-- START GIVEN INFORMATION --
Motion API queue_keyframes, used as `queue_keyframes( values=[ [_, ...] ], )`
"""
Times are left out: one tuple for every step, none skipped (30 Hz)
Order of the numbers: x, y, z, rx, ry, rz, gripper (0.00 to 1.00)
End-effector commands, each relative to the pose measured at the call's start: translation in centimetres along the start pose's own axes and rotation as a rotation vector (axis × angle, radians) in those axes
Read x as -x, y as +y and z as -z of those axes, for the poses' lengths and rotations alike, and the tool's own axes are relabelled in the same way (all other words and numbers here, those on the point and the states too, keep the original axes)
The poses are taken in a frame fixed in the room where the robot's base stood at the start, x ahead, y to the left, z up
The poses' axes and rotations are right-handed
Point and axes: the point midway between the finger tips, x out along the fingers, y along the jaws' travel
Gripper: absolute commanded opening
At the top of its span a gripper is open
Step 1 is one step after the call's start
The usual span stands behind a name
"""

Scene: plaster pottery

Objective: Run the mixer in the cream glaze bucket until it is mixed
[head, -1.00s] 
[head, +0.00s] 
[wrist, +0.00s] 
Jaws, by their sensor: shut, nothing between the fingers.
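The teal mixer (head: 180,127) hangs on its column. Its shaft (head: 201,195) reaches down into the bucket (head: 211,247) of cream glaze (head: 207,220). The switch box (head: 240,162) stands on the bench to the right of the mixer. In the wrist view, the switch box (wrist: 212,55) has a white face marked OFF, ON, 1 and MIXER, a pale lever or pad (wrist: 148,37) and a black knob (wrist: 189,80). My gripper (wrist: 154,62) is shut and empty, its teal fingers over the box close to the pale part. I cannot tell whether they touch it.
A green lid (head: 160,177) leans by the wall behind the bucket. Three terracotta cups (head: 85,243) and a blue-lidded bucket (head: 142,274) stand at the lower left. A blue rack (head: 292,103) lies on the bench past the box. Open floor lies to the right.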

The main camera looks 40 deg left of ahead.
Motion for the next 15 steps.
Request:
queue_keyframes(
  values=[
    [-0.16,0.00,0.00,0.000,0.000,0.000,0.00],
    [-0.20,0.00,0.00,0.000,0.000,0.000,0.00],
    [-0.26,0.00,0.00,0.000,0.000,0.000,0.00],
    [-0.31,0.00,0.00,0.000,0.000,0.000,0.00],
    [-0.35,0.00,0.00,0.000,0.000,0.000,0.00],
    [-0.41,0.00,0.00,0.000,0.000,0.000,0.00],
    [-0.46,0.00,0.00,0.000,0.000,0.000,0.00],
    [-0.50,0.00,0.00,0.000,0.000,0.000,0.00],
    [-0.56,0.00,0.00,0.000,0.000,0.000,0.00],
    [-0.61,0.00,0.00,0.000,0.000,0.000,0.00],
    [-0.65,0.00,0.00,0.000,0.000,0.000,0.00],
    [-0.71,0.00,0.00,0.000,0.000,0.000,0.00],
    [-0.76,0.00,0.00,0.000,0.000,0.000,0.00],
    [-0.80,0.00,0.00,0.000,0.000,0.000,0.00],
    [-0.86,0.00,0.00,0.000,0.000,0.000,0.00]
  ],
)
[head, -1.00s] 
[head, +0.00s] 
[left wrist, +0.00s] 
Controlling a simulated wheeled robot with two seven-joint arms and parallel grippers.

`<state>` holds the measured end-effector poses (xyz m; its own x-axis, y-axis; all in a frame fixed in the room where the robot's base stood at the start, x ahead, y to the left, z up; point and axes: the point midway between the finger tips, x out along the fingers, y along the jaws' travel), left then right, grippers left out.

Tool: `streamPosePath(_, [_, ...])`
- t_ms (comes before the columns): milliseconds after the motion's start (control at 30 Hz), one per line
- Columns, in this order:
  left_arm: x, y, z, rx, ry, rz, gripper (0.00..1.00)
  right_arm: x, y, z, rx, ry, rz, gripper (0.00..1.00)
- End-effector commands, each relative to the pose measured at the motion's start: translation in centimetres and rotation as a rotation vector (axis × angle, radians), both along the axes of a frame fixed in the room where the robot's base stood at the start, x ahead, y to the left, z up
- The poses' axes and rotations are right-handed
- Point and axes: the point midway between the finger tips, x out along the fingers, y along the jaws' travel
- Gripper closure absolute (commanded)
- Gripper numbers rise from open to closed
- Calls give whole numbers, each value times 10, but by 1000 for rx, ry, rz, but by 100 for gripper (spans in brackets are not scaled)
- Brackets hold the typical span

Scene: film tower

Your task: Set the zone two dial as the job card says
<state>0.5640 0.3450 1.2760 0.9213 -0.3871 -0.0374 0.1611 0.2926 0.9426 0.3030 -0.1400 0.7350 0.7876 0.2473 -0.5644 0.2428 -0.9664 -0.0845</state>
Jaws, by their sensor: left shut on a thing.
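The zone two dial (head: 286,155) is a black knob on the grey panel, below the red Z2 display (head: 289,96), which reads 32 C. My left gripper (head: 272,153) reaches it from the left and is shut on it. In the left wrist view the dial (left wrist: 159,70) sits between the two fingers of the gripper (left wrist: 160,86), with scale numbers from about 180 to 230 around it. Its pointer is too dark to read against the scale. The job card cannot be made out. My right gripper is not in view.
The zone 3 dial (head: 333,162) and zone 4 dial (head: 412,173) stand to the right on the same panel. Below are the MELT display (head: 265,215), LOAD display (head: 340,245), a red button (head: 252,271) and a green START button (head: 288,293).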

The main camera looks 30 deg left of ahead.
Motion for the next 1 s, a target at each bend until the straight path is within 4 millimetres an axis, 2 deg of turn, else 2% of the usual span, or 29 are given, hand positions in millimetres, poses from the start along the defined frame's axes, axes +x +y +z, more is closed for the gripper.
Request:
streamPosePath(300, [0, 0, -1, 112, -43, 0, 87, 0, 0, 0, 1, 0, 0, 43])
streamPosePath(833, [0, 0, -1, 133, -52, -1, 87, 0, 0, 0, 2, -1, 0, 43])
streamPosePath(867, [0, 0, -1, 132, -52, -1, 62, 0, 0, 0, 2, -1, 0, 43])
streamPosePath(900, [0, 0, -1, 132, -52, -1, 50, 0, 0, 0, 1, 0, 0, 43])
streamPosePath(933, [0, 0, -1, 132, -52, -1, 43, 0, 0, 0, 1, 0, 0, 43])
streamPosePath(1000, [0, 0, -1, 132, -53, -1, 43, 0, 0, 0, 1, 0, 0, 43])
-- END GIVEN INFORMATION --
WHAT NEEDS TO BE DONE:
The lines above should be duplicated exactly.

RESULT OF THIS TASK:
Motion API queue_keyframes, used as `queue_keyframes( values=[ [_, ...] ], )`
"""
Times are left out: one tuple for every step, none skipped (30 Hz)
Order of the numbers: x, y, z, rx, ry, rz, gripper (0.00 to 1.00)
End-effector commands, each relative to the pose measured at the call's start: translation in centimetres along the start pose's own axes and rotation as a rotation vector (axis × angle, radians) in those axes
Read x as -x, y as +y and z as -z of those axes, for the poses' lengths and rotations alike, and the tool's own axes are relabelled in the same way (all other words and numbers here, those on the point and the states too, keep the original axes)
The poses are taken in a frame fixed in the room where the robot's base stood at the start, x ahead, y to the left, z up
The poses' axes and rotations are right-handed
Point and axes: the point midway between the finger tips, x out along the fingers, y along the jaws' travel
Gripper: absolute commanded opening
At the top of its span a gripper is open
Step 1 is one step after the call's start
The usual span stands behind a name
"""

Scene: plaster pottery

Objective: Run the mixer in the cream glaze bucket until it is mixed
[head, -1.00s] 
[head, +0.00s] 
[wrist, +0.00s] 
Jaws, by their sensor: shut, nothing between the fingers.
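The teal mixer (head: 180,127) hangs on its column. Its shaft (head: 201,195) reaches down into the bucket (head: 211,247) of cream glaze (head: 207,220). The switch box (head: 240,162) stands on the bench to the right of the mixer. In the wrist view, the switch box (wrist: 212,55) has a white face marked OFF, ON, 1 and MIXER, a pale lever or pad (wrist: 148,37) and a black knob (wrist: 189,80). My gripper (wrist: 154,62) is shut and empty, its teal fingers over the box close to the pale part. I cannot tell whether they touch it.
A green lid (head: 160,177) leans by the wall behind the bucket. Three terracotta cups (head: 85,243) and a blue-lidded bucket (head: 142,274) stand at the lower left. A blue rack (head: 292,103) lies on the bench past the box. Open floor lies to the right.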

The main camera looks 40 deg left of ahead.
Motion for the next 15 steps.
Request:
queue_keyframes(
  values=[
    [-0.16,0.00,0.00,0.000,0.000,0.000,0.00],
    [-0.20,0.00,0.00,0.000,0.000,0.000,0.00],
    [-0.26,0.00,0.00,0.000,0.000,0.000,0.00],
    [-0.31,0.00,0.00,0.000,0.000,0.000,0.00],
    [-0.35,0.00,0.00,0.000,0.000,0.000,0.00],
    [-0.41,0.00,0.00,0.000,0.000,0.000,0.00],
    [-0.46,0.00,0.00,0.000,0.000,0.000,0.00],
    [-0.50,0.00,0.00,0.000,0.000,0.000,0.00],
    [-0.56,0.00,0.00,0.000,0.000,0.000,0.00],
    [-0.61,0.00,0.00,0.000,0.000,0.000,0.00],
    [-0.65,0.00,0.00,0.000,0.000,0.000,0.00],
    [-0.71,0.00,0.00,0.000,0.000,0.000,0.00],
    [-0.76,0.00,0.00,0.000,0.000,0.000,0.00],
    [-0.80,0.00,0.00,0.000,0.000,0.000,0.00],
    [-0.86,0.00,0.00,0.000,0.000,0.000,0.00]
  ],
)
[head, -1.00s] 
[head, +0.00s] 
[left wrist, +0.00s] 
Controlling a simulated wheeled robot with two seven-joint arms and parallel grippers.

`<state>` holds the measured end-effector poses (xyz m; its own x-axis, y-axis; all in a frame fixed in the room where the robot's base stood at the start, x ahead, y to the left, z up; point and axes: the point midway between the finger tips, x out along the fingers, y along the jaws' travel), left then right, grippers left out.

Tool: `streamPosePath(_, [_, ...])`
- t_ms (comes before the columns): milliseconds after the motion's start (control at 30 Hz), one per line
- Columns, in this order:
  left_arm: x, y, z, rx, ry, rz, gripper (0.00..1.00)
  right_arm: x, y, z, rx, ry, rz, gripper (0.00..1.00)
- End-effector commands, each relative to the pose measured at the motion's start: translation in centimetres and rotation as a rotation vector (axis × angle, radians), both along the axes of a frame fixed in the room where the robot's base stood at the start, x ahead, y to the left, z up
- The poses' axes and rotations are right-handed
- Point and axes: the point midway between the finger tips, x out along the fingers, y along the jaws' travel
- Gripper closure absolute (commanded)
- Gripper numbers rise from open to closed
- Calls give whole numbers, each value times 10, but by 1000 for rx, ry, rz, but by 100 for gripper (spans in brackets are not scaled)
- Brackets hold the typical span

Scene: film tower

Your task: Set the zone two dial as the job card says
<state>0.5640 0.3450 1.2760 0.9213 -0.3871 -0.0374 0.1611 0.2926 0.9426 0.3030 -0.1400 0.7350 0.7876 0.2473 -0.5644 0.2428 -0.9664 -0.0845</state>
Jaws, by their sensor: left shut on a thing.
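The zone two dial (head: 286,155) is a black knob on the grey panel, below the red Z2 display (head: 289,96), which reads 32 C. My left gripper (head: 272,153) reaches it from the left and is shut on it. In the left wrist view the dial (left wrist: 159,70) sits between the two fingers of the gripper (left wrist: 160,86), with scale numbers from about 180 to 230 around it. Its pointer is too dark to read against the scale. The job card cannot be made out. My right gripper is not in view.
The zone 3 dial (head: 333,162) and zone 4 dial (head: 412,173) stand to the right on the same panel. Below are the MELT display (head: 265,215), LOAD display (head: 340,245), a red button (head: 252,271) and a green START button (head: 288,293).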

The main camera looks 30 deg left of ahead.
Motion for the next 1 s, a target at each bend until the straight path is within 4 millimetres an axis, 2 deg of turn, else 2% of the usual span, or 29 are given, hand positions in millimetres, poses from the start along the defined frame's axes, axes +x +y +z, more is closed for the gripper.
Request:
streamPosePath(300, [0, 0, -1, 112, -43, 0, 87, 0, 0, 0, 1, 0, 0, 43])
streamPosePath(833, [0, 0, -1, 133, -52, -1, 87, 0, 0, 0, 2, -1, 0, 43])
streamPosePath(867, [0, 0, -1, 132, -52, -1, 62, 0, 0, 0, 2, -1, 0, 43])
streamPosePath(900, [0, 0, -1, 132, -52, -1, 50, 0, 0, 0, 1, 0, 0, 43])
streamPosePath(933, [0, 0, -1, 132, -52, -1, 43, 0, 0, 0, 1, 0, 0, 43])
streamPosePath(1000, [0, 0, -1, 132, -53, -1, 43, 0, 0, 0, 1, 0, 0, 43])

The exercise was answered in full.